Replacements are done in order of TFCMT_MASKS, so the result depends on the order of TFCMT_MASKS.
For example, if TFCMT_MASKS is regexp:foo,regexp:foo.*, regexp:foo.* has no meaning because all foo are replaced with *** before replacing foo.* with *** so foo.* doesn't match with anything.

Example

This example creates a resource google_cloudbuild_trigger.
This resource has a GitHub Access token as a field substitutions._GH_TOKEN.

main.tf

resource "google_cloudbuild_trigger" "filename_trigger" {
  location = "us-central1"

  trigger_template {
    branch_name = "main"
    repo_name   = "my-repo"
  }

  substitutions = {
    _GH_TOKEN = var.gh_token # Secret
  }

  filename = "cloudbuild.yaml"
}

variable "gh_token" {
  type        = string
  description = "GitHub Access token"
}

terraform {
  required_providers {
    google = {
      source  = "hashicorp/google"
      version = "5.13.0"
    }
  }
}

If you run terraform plan without masking, the secret would be leaked.
To prevent the leak, let's mask the secret.

export TFCMT_MASKS=env:TF_VAR_gh_token # Mask the environment variable TF_VAR_gh_token

Please see _GH_TOKEN in the output of tfcmt plan and the pull request comment.
You can confirm _GH_TOKEN is masked as *** properly.

$ tfcmt plan -- terraform plan
tfcmt plan -- terraform plan

Terraform used the selected providers to generate the following execution
plan.

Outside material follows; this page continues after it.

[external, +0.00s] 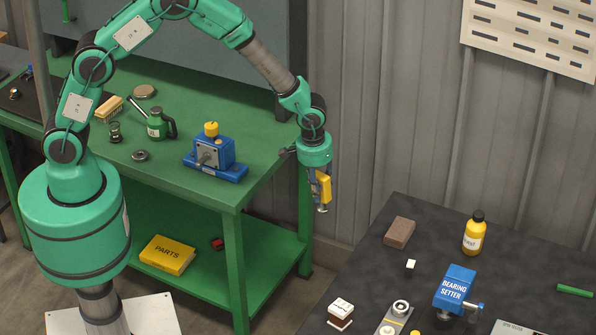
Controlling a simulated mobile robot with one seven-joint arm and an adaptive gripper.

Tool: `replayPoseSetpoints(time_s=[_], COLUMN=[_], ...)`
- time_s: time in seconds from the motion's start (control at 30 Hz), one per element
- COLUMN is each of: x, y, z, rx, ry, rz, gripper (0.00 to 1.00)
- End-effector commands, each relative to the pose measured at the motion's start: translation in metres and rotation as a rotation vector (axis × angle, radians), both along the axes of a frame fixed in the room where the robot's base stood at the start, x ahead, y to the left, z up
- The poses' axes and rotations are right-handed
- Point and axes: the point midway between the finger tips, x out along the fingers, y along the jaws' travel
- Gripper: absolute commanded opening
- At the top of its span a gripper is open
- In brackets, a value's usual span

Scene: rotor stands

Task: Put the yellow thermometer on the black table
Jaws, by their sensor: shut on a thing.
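The yellow thermometer (325,186) is in my gripper (320,196), which points down and is shut on it. The fingers partly cover it, and a small grey end shows at the bottom. My gripper appears in the picture just right of the green bench's corner and left of the black table (365,262). It is held in the air, apart from both surfaces. The black table fills the lower right of the picture.
On the black table are a brown block (399,232), a yellow bottle (474,235), a blue bearing setter (455,287), a green rod (574,291) and a small box (340,313). The green bench (250,180) holds several tools.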

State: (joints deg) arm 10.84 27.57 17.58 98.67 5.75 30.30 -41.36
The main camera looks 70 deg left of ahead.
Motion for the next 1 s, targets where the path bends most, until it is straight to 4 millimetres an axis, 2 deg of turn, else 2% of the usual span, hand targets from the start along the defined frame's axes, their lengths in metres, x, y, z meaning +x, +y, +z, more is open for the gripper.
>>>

Resource actions are indicated with the following symbols:
  + create

Terraform will perform the following actions:

  # google_cloudbuild_trigger.filename_trigger will be created
  + resource "google_cloudbuild_trigger" "filename_trigger" {
      + create_time   = (known after apply)
      + filename      = "cloudbuild.yaml"
      + id            = (known after apply)
      + location      = "us-central1"
      + name          = (known after apply)
      + project       = "hello"
      + substitutions = {
          + "_GH_TOKEN" = "***"
        }
      + trigger_id    = (known after apply)

      + trigger_template {
          + branch_name = "main"
          + project_id  = (known after apply)
          + repo_name   = "my-repo"
        }
    }

Plan: 1 to add, 0 to change, 0 to destroy.

─────────────────────────────────────────────────────────────────────────────

Note: You didn't use the -out option to save this plan, so Terraform can't
guarantee to take exactly these actions if you run "terraform apply" now.